<<<<

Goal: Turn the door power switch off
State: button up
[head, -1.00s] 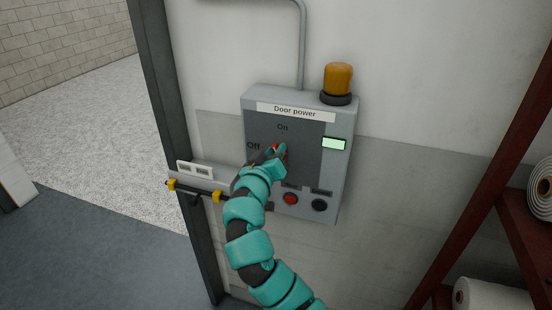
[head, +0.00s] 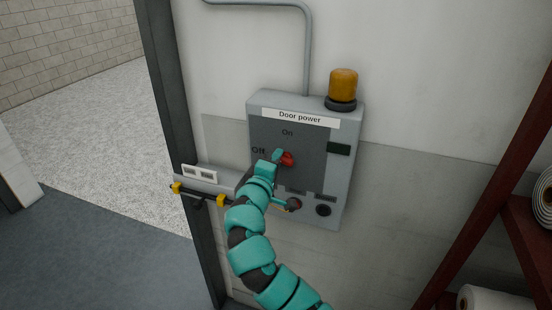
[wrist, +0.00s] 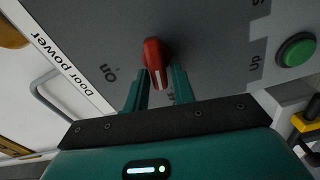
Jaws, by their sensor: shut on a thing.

>>>>

• **Exercise description**: Omit the pictures and output all of the other material exactly.

• **Expected answer**:
Goal: Turn the door power switch off
State: button up
[head, -1.00s] 
[head, +0.00s] 
[wrist, +0.00s] 
Jaws, by their sensor: shut on a thing.

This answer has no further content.